Beyond that there should be time in testing to try to anticipate them. That’s part of the built skill of testing, using an understanding of the product, company, environment and users (with some experience, empathy and some lists/mindmaps/notes) to consider alternatives to the accepted reality (and illusions) of the product. I use the HTSM and similar lists for this all the time - what have I not considered, and would that be important here?

Obviously nothing comes for free, and if we don’t invest the time and resources into testing properly then we have to accept that capability checking with an exploratory afterthought will consistently leak problems into production. But perhaps that’s okay too. It’s not always most profitable to be good.

2 Likes

In my head:
Production data is best
Sanitized data is a good fallback

In all honesty, I usually have to craft some amount of synthetic data just to account for edge cases.

I do work on building a library of edge cases over time. As problems come up, log them and capture some relevant test data and scenarios so you don’t get burned by the same thing twice.

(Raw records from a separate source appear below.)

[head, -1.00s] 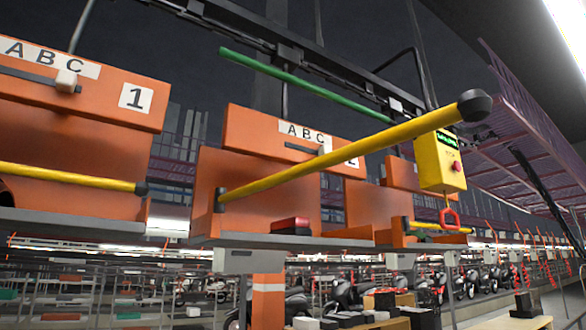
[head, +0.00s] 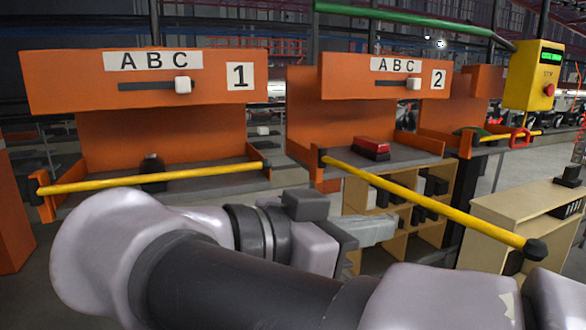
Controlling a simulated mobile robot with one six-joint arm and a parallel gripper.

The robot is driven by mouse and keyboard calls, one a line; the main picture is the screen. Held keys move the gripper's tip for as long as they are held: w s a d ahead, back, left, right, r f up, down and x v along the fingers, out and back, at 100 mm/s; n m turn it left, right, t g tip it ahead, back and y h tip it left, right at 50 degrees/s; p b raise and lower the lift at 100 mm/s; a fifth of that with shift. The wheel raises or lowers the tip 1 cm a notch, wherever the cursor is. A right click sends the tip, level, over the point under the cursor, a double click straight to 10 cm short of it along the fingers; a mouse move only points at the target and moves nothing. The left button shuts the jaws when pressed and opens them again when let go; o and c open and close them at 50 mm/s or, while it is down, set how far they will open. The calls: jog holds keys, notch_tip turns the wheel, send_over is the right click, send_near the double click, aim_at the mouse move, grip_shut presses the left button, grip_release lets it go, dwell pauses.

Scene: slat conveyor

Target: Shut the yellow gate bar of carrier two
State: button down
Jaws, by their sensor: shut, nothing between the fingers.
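The yellow gate bar (head: 430,204) of carrier two is swung open. It is hinged at the left post of the carrier and slants out to the right, towards me, ending in a black knob. Carrier two (head: 345,92) is orange, with a plate marked ABC and 2 and a white slider near the C. My gripper (head: 394,229) is shut and empty. In the head view it appears just below and left of the middle of the bar, pointing right; I cannot tell the depth gap. My arm fills the lower part of the view.
Carrier one (head: 60,84) is on the left, its yellow bar (head: 160,178) across the front. A red and black item (head: 371,148) lies on carrier two's shelf. A yellow control box (head: 533,75) hangs at right. Wooden shelving (head: 430,235) stands beneath and behind the bar.

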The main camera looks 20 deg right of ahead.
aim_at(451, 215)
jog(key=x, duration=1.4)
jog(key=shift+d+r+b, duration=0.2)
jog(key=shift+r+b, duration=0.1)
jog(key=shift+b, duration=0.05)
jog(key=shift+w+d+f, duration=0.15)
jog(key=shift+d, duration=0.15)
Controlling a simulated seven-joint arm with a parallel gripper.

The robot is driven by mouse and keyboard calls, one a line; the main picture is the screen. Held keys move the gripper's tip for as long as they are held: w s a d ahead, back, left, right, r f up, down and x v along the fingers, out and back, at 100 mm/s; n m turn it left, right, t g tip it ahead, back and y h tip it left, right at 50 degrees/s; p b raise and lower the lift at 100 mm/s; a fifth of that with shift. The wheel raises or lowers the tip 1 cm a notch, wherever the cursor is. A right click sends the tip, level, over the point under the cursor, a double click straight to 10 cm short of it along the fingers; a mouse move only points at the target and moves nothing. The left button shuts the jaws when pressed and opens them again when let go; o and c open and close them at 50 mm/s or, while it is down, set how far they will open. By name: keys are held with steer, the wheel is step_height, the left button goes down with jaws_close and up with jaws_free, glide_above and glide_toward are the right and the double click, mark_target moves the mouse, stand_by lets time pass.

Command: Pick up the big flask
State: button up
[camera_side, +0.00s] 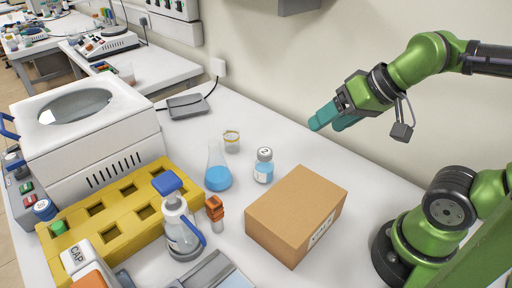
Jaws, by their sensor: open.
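The likely big flask (218,177) is a clear conical flask with blue liquid, standing upright on the white table near the middle. A small capped vial (264,166) with pale blue liquid and a label stands just right of it. A small clear beaker (232,142) with a yellowish rim stands behind it. My gripper (318,124) has teal fingers and is open and empty. It hangs in the air to the upper right of the flask, well apart from it, pointing left and down.
A brown cardboard box (285,212) lies right of the flask. A yellow rack (95,232), a white bottle with a blue handle (181,226) and an orange-capped tube (215,213) stand to the left and front. A white machine (120,130) fills the left. The table behind the vial is clear.

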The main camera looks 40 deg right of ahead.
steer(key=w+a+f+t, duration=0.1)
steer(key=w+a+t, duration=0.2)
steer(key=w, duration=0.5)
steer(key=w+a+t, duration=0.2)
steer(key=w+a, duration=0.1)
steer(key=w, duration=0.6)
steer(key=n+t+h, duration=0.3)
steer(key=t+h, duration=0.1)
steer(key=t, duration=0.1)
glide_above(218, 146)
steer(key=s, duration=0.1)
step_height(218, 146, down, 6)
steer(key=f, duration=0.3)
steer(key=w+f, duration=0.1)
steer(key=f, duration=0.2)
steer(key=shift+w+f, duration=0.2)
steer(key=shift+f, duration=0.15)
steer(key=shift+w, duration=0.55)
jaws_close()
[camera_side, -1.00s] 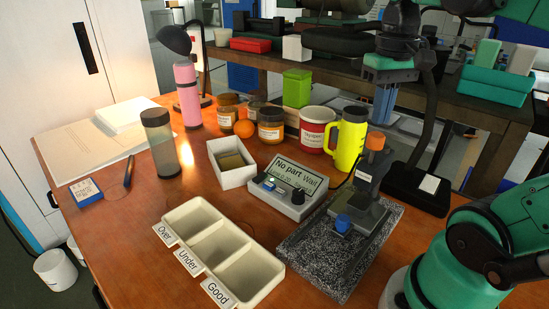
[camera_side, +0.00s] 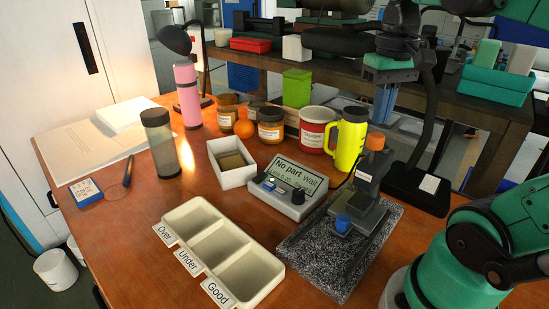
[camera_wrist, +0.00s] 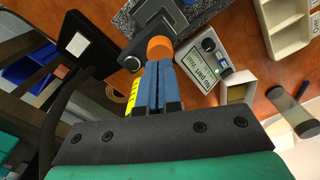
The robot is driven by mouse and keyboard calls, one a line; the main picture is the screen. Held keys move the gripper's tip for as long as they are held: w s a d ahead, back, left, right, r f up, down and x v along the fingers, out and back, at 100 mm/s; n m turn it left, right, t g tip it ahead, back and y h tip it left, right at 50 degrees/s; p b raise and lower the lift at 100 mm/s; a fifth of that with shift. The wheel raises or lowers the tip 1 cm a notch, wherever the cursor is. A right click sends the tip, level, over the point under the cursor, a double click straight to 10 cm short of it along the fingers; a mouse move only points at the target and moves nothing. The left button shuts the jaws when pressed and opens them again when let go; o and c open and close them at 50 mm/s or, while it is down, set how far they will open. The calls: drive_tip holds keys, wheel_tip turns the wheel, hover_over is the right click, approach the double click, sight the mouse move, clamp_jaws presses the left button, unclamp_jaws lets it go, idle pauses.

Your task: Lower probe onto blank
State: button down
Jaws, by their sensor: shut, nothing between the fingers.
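The gauge stand (camera_side: 366,190) is dark grey with an orange cap (camera_side: 376,141) on top and stands on a speckled stone plate (camera_side: 325,262). A small blue part (camera_side: 343,223) sits low at its front. I cannot make out the probe tip or a blank under it. The readout box (camera_side: 290,186) beside it shows "No part" and "Wait". My gripper (camera_side: 382,110) is shut and empty, pointing down above and behind the stand. In the wrist view its blue fingers (camera_wrist: 157,72) point toward the orange cap (camera_wrist: 159,47), with no clear contact.
A white box (camera_side: 236,178) with contents stands left of the readout. A three-compartment tray (camera_side: 268,288) marked Over, Under and Good lies in front. A yellow bottle (camera_side: 348,145) and a red mug (camera_side: 316,132) stand close behind the stand. A black base (camera_side: 418,192) is at its right.

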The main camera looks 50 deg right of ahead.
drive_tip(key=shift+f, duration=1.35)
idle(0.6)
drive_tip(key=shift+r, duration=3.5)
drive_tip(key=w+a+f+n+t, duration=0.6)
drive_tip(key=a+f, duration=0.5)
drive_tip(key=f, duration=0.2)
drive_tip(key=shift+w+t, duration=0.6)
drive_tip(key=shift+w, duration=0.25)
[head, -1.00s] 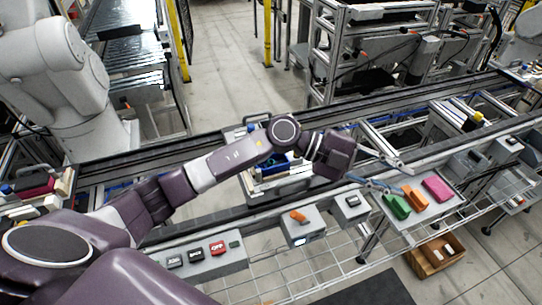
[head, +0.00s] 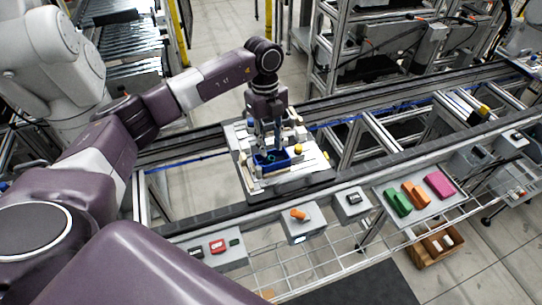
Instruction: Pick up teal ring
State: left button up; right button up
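My left gripper (head: 266,146) points straight down over the pallet fixture (head: 290,182) on the rail. Its fingertips are at a small blue bin (head: 280,164) on the fixture. A small teal patch, likely the teal ring (head: 272,156), shows in the bin close to the fingertips. The fingers partly cover it, and I cannot tell whether they touch it or how far apart they are. My right gripper is not in view.
A yellow round part (head: 299,149) and pale blocks stand on the fixture near the bin. Grey stations in front hold an orange part (head: 298,215) and green (head: 397,202), orange and pink blocks (head: 439,185).

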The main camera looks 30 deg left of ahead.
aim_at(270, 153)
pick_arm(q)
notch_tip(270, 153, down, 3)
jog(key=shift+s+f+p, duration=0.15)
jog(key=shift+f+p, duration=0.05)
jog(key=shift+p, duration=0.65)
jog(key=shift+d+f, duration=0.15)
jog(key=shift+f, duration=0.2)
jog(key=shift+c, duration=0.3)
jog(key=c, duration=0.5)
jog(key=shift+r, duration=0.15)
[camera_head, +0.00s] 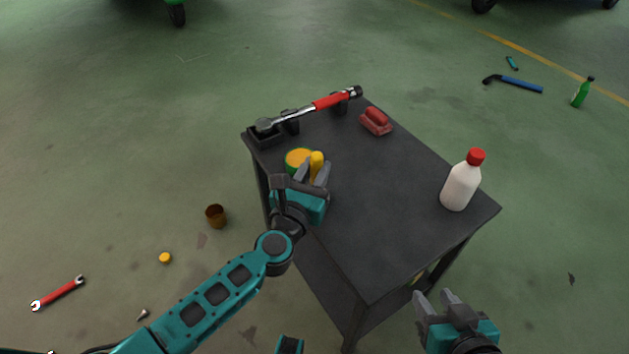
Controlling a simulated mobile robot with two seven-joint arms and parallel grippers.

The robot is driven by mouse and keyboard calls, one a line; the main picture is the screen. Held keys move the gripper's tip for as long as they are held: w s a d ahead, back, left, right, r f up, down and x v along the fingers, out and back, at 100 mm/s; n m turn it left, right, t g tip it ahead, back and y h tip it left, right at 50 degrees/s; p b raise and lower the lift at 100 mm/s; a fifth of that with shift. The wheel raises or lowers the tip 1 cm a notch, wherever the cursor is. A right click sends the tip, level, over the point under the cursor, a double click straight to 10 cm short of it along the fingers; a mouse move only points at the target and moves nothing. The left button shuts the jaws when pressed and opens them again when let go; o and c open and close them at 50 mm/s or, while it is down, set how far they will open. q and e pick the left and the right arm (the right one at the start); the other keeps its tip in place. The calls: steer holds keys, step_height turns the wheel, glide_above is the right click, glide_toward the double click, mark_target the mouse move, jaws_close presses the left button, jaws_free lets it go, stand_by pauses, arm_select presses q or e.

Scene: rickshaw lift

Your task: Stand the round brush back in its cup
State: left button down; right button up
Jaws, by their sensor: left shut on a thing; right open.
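My left gripper (310,174) is shut on a yellow, rounded, upright piece (317,159), which looks like part of the round brush. It is over the left part of the dark table. A round thing with an orange top and green rim (296,157) is right beside it, to the left. I cannot tell whether this is the cup or the brush's head, and the fingers hide where the two meet. My right gripper (434,304) is open and empty, in front of the table's near right edge.
The dark table (382,238) holds a red-handled tool (330,101) on black supports, a red block-like thing (376,122) and a white bottle with a red cap (460,184). A brown cup-like thing (216,216) and a red wrench (58,293) are on the floor. The table's middle is clear.

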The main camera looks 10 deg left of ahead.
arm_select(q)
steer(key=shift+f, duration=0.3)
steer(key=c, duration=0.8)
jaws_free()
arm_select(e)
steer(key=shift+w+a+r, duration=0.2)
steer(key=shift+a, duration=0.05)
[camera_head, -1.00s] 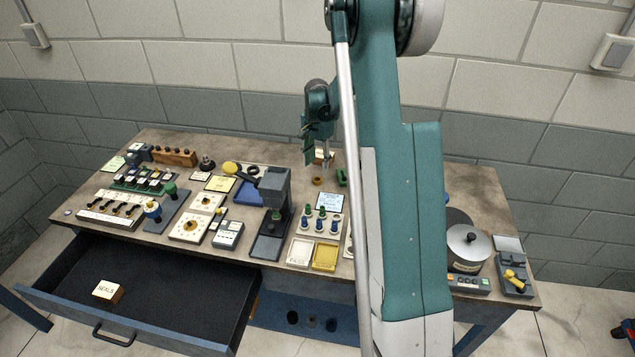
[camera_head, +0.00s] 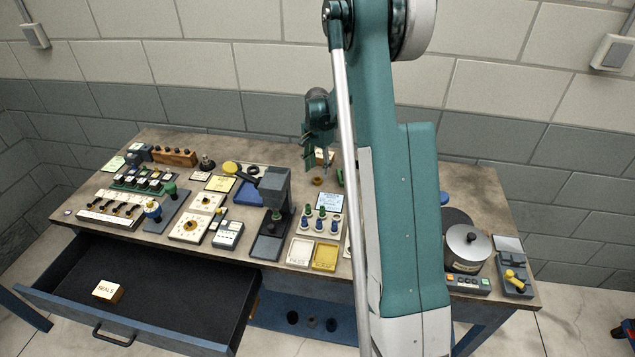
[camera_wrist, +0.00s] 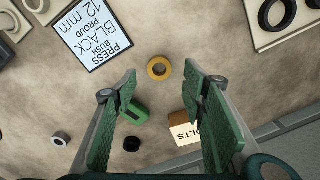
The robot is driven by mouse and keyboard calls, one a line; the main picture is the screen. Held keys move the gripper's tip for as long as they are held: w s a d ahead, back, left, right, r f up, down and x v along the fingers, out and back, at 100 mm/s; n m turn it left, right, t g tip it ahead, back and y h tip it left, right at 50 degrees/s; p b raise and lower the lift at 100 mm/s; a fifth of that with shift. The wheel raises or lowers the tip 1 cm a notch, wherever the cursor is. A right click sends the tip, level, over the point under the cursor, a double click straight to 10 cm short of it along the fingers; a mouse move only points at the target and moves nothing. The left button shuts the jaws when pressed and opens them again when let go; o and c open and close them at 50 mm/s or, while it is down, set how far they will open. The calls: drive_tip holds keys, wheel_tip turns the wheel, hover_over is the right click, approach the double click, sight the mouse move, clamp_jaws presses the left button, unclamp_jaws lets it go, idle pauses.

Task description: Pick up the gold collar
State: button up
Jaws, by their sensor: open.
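The gold collar (camera_wrist: 159,68) is a small flat ring with a dark hole. It lies on the bench top, and in the wrist view it shows ahead of the fingertips, midway between them. It also shows in the head view (camera_head: 317,181), near the back of the bench below my gripper. My gripper (camera_wrist: 163,82) is open and empty, with its two green ribbed fingers well apart. It shows in the head view (camera_head: 316,160) as well, pointing down above the bench, apart from the collar.
A green block (camera_wrist: 137,112), a black ring (camera_wrist: 131,144), a grey ring (camera_wrist: 60,139) and a box marked with letters (camera_wrist: 184,130) lie near the collar. A press (camera_head: 272,205) stands left of my gripper.

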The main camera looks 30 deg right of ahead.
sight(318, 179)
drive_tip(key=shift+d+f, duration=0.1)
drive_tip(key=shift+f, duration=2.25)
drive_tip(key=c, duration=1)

I’d be curious about today’s landscape, with AI, does or can AI help address this area of concern? Minimizing the needed grunt work of things like data sanitization and synthetic data generation, perhaps based off production data sampling, with guardrails in place of course for how the source data is interacted with.

We had an interesting case of using production data for testing, which saved a lot of manual effort, but still required some manual intervention now and then.

Our reporting pipeline was backed by a big-data system, and the stage environment already had production data refreshed daily. So data access was fine; the oracle was the problem.

When something changed in the reporting API, we had no practical way to independently verify whether the output was correct. We had integration tests with simple synthetic data as smoke tests in CI. Going beyond that, however, would have meant understanding the equivalence classes of the pipeline well enough to generate realistic cases with known expected outputs. Which effectively meant reimplementing a significant chunk of the pipeline logic.

So we had the data, we just couldn’t tell if the output was right.

Production data helped in two ways:

For case selection, I analyzed the prod API logs to identify which customers, request types, and parameters represented the most common and highest-risk scenarios.

For the oracle, I used current production output as the expected baseline. I built a tool that replayed those requests against two system versions, typically a branch-deployed version vs. stage, which always ran the latest production release, and compared both responses and response times. Differences or significant latency changes flagged a failure, and the whole thing ran in CI.

To be clear, this was about detecting regressions, not exploration: it wouldn’t catch a bug that was already in production. We were blindly trusting production output as correct and checking whether a new version still produced the same results. (And we did check for obvious failures like no output data. :wink: )

One tradeoff was that this assumed production data was stable between runs. For historical date ranges that was mostly true, but edge cases existed where data had been updated, which caused false discrepancies.

Although flagged failures still needed a human to verify whether the diff was a real regression or a data change, this turned hours of manual regression testing into minutes of targeted review.

The self-healing process point is something I want to dig into more. The idea that every production bug becomes a test case you now anticipate is straightforward in theory but in practice it only works if your team actually closes the loop consistently, logging what failed, why, and what was added to prevent recurrence. That discipline tends to slip under pressure.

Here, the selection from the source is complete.